Auteur de plusieurs livres, il est professeur à l’Institut des relations internationales de Moscou. Il a accordé cet entretien exclusif à Claudio Celani et Dean Andromidas de l’Executive Intelligence Review (EIR), l’hebdomadaire fondé par l’économiste américain Lyndon LaRouche.

EIR : Hier, Tony Blair a déclaré à la BBC qu’il considérait comme une chose « terrible » le fait que l’Occident ne soit pas intervenu par la force en Syrie l’été dernier. Vous-avez vous-même, à plusieurs occasions, parlé des dangers associés à une telle intervention militaire. Pensez-vous que ceux qui souhaitaient une « grande guerre » autour de la question syrienne cherchent aujourd’hui à se reprendre avec l’Ukraine ?

Alexei Poushkov : M. [le Sénateur John] McCain et tous ceux qui sont fâchés de l’absence d’intervention en Syrie sont des partisans de la doctrine du « changement de régime ». Il s’agit pas de démocratie, mais de changements de régime dans des pays où les forces néoconservatrices, auxquelles appartient assurément M. Blair, considèrent que le gouvernement au pouvoir est en contradiction avec les intérêts du monde occidental. Pour renverser ces gouvernements, des personnalités comme M. Blair sont prêtes à sacrifier la vie d’autant de soldats américains et britanniques que nécessaire.

Je pense que M. Blair hait sincèrement son propre pays. Il y a eu plusieurs tentatives de juger publiquement M. Blair, pour avoir entièrement fabriqué les raisons permettant de justifier la guerre contre l’Irak. Il a trompé son propre pays. Ses actions ont conduit à la mort de 1000 soldats britanniques environ, et selon les normes juridiques en vigueur, des gens comme M. Blair devraient être jugés par un tribunal international. Malheureusement, le fait demeure qu’il n’est pas [poursuivi], et il appelle à de nouvelles guerres – une guerre contre la Syrie.

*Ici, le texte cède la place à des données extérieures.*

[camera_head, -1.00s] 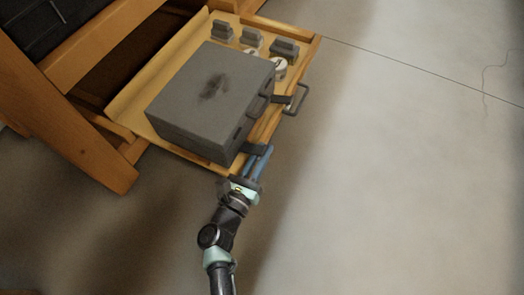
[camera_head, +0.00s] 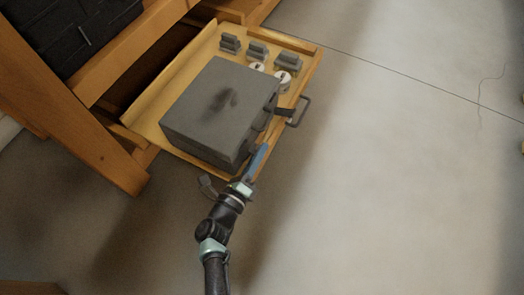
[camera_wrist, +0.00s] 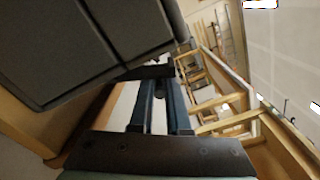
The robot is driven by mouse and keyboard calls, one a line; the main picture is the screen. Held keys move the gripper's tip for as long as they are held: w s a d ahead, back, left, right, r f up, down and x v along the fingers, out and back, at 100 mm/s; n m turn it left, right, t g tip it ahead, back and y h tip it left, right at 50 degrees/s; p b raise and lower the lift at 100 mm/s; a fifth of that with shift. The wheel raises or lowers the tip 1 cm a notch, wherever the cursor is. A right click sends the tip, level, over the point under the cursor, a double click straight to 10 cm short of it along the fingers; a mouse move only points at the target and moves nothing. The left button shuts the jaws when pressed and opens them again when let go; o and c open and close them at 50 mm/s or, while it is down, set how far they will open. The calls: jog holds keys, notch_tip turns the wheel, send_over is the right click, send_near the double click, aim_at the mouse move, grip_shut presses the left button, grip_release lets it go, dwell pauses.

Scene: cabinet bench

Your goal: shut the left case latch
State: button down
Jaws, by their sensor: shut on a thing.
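The grey case (camera_head: 215,105) lies closed in an open wooden drawer, and its dark grey body fills the upper left of the wrist view (camera_wrist: 60,50). My gripper (camera_head: 263,150) is at the near end of the case's front side. Its two blue fingers (camera_wrist: 160,88) are shut on a small dark piece at the case edge, which looks like the left latch (camera_wrist: 150,71). The fingers mostly hide this latch in the head view, so its exact angle is unclear.
The drawer (camera_head: 152,100) has a dark handle (camera_head: 300,110) on its front. Several grey blocks (camera_head: 258,50) and two white round items (camera_head: 283,77) stand behind the case. A wooden cabinet leg (camera_head: 110,160) is at left. The floor at right is clear.

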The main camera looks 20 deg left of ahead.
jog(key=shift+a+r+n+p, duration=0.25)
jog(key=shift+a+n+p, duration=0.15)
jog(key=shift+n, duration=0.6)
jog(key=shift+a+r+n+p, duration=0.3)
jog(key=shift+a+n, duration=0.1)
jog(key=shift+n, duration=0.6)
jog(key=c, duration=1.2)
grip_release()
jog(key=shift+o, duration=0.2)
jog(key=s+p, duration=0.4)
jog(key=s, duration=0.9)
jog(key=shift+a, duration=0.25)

Pour l’heure, son plan a échoué et je pense donc que ceux qui sont derrière une guerre contre la Syrie ont décidé qu’ils pourraient utiliser la situation du Maidan, en Ukraine, pour arriver à un changement de régime dans ce pays. Cela a été accompli, car nous n’entretenons en réalité aucune illusion à ce sujet : il y avait une forte présence occidentale sur le Maidan. Nous avons vu des ministres étrangers et des membres des parlements des pays occidentaux se rendre sur place, et appeler essentiellement au renversement du gouvernement en place, un gouvernement légitime, élu par la population. Et c’est la raison pour laquelle les mêmes politiciens et les mêmes cercles politiques cherchent à fermer les yeux face aux forces d’extrême-droite et néonazies en Ukraine, ainsi que face au caractère illégal des autorités ukrainiennes, et au fait qu’il s’est agi sans l’ombre d’un doute d’un coup d’État.

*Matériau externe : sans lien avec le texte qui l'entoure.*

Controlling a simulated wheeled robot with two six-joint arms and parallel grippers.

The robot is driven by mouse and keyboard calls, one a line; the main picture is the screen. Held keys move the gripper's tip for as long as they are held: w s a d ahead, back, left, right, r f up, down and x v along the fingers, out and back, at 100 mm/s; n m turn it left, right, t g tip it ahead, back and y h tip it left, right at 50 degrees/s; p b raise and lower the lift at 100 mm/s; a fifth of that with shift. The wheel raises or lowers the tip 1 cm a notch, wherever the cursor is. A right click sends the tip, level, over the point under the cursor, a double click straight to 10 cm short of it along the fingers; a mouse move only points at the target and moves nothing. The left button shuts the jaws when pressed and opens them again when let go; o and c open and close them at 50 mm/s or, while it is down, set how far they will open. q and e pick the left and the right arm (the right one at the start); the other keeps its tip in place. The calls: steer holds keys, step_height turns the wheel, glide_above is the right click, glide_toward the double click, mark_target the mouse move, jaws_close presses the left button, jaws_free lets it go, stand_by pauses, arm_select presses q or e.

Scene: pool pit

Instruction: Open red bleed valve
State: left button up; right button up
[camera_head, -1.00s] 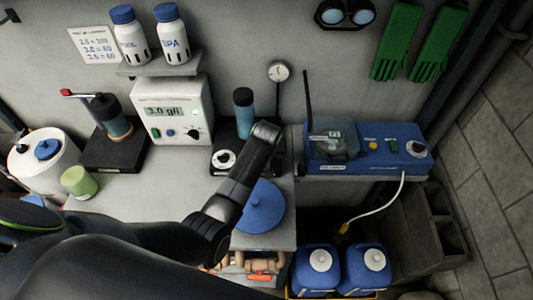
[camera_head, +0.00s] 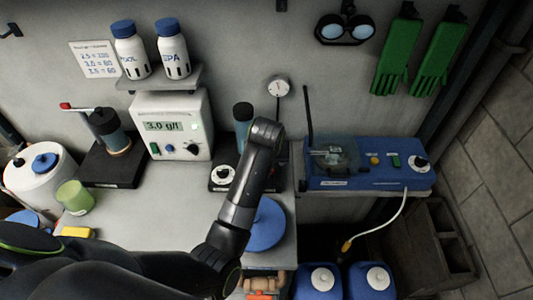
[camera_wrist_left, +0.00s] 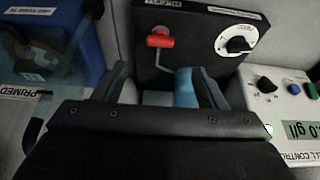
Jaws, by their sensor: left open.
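In the left wrist view a red-handled lever (camera_wrist_left: 160,41) stands on the front of a black unit (camera_wrist_left: 190,15), beside a white dial (camera_wrist_left: 238,40). My left gripper (camera_wrist_left: 162,82) is open, its fingers pointing toward the unit below the red handle. The handle is apart from both fingers, and a teal cylinder (camera_wrist_left: 185,90) shows by the right finger. In the head view the black unit (camera_head: 222,178) is partly covered by my left arm, which hides the red handle and my left gripper's fingers. My right gripper is not in view.
A blue dosing unit (camera_head: 375,178) stands on the right and a white control box (camera_head: 172,125) on the left of the black unit. A black stand with a red-tipped lever (camera_head: 105,165) is further left. A blue round lid (camera_head: 268,230) lies on the bench in front.

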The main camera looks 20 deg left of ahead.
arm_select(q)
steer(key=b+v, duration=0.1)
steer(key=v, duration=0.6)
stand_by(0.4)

Par conséquent oui, je pense qu’ils ne cherchent pas seulement à se reprendre aujourd’hui en Ukraine, mais qu’il s’agit d’une approche systématique consistant à changer le régime dans tous les pays qu’ils cherchent à intégrer dans la sphère d’influence de l’Otan et des Etats-Unis. Ainsi, je pense que tel est l’objectif, et que cela peut arriver en Ukraine mais également au Kirghizstan, de même qu’en Syrie et dans tant d’autres pays.

Alors oui, l’Ukraine fait partie de la succession de changements de régime qui on eut lieu dans le monde au cours des dernières années, en commençant par la Serbie, puis l’Irak, la Libye et bien d’autres.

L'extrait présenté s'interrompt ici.